There is also a level of “infiltration” within these movements, Melancon said. You have well-intentioned protesters who are not participating in violence and then you have outside agitators whose very specific role is to make it as though those demonstrators are looting and burning.

Since May, Armed Conflict Location & Event Data Project has recorded more than 100 events in which nonstate actors actively engaged in demonstrations, including counterdemonstrations. The vast majority of those counters were in response to demonstrations associated with the BLM movement, the report stated.

WILL THE “THUG” NARRATIVE STICK AROUND THIS TIME?

There is a notable difference between Black Lives Matter as a movement and the civil rights movement that preceded it: leadership. In 2020, there is no central leadership. In the past, notable leaders such as Martin Luther King Jr. were characterized as radical at times in order to put their following in a bad light.

Further, this particular movement has also garnered a massive multiracial and multicultural coalition. Many Americans have also demonstrated sympathy to the central organization tenets that Black lives matter and are critical of these extraordinary forms of policing. That doesn’t mean Black Lives Matter is immune from those opposing the movement, including the president, from using violence as a narrative and thug as an adjective.
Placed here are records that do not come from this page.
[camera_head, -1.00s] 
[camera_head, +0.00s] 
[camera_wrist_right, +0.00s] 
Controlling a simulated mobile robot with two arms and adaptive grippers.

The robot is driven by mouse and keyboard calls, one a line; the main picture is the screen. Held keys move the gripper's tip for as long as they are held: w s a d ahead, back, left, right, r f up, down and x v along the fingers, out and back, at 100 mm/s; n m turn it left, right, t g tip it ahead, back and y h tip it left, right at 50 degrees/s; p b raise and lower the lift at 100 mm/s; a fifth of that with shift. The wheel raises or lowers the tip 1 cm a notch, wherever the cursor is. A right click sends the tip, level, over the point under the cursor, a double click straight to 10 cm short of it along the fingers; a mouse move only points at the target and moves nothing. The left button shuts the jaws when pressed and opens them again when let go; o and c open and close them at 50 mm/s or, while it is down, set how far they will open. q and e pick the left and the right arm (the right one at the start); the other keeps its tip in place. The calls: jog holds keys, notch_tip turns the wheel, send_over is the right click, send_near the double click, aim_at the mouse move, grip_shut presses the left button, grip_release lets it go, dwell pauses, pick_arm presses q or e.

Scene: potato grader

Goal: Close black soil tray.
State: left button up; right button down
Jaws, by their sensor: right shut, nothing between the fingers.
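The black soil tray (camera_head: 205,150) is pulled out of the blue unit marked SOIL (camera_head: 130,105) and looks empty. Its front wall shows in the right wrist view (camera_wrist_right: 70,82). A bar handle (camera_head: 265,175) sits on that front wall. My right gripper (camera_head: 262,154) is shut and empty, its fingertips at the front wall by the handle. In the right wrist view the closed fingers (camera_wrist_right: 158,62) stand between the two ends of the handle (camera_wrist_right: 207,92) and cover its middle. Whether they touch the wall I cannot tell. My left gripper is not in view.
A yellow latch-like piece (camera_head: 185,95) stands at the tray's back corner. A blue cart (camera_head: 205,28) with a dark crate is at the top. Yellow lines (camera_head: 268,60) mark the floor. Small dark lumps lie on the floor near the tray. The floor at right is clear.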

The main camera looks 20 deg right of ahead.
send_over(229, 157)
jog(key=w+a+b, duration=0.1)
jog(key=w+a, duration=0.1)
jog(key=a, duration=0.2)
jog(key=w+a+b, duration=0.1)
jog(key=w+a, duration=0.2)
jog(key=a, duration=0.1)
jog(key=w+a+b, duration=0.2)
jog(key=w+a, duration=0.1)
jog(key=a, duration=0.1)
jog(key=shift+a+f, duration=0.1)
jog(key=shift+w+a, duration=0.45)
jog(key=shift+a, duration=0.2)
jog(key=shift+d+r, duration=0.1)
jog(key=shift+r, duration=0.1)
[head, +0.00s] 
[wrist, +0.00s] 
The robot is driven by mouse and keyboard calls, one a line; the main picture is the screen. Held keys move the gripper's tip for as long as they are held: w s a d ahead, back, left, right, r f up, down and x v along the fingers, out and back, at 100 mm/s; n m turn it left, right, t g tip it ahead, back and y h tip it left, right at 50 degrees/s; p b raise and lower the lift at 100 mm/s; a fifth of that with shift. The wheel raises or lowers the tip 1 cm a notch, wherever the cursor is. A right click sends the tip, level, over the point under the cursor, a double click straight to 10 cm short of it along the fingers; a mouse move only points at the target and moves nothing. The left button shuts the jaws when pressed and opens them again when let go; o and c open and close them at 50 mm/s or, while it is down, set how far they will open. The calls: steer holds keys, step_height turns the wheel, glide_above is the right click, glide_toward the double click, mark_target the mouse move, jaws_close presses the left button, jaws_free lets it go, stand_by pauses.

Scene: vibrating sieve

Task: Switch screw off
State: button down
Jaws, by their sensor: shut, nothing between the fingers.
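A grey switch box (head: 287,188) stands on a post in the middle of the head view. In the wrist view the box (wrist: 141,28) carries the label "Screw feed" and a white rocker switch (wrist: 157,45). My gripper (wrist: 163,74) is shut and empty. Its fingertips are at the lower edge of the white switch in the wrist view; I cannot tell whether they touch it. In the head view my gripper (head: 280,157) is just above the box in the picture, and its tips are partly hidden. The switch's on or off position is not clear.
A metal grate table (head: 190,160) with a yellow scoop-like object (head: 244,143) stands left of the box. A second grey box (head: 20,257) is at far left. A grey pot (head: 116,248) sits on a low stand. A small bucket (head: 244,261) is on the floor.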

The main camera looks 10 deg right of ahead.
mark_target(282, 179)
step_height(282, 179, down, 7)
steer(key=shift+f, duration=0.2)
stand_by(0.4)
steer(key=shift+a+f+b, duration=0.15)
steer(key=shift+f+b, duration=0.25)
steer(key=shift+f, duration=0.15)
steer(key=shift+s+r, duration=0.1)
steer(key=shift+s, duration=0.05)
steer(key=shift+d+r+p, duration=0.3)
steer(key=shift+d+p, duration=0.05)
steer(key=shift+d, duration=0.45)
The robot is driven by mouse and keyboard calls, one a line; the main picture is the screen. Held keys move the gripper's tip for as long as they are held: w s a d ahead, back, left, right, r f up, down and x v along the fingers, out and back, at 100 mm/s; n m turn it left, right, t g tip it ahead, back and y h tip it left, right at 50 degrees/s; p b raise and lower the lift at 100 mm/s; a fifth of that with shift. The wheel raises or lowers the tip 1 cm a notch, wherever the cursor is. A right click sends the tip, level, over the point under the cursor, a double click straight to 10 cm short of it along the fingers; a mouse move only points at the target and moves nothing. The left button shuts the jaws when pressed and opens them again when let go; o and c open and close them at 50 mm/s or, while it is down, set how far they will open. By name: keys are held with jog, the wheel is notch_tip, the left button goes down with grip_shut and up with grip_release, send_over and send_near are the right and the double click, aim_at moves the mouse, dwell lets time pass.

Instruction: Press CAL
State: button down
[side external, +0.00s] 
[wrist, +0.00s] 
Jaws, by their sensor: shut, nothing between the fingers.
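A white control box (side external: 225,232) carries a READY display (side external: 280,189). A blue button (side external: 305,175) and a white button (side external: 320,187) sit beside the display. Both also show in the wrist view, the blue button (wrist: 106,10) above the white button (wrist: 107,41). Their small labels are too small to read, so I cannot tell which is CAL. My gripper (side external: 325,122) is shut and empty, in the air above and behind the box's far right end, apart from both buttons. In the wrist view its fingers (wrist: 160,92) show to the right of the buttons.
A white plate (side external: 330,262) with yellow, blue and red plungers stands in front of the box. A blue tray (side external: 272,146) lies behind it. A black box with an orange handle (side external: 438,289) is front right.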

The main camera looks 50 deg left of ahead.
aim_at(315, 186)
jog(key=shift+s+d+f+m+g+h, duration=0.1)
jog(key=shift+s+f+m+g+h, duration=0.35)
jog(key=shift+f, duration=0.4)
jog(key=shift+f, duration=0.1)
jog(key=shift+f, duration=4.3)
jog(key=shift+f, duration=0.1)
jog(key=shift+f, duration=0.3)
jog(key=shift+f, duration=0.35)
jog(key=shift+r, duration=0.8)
Undoubtedly, the "thug" narrative will continue to be ramped up as the election draws near, experts said.

“A creation of these narratives is really central to our understanding of social protest movements and the government's reaction to them,” Gadsden said. “That is the case whether it is civil rights, suffrage, environmental justice, that there are always forces of opposition trying to create counternarratives that purposefully misrepresent and caricature these movements to delegitimize them.”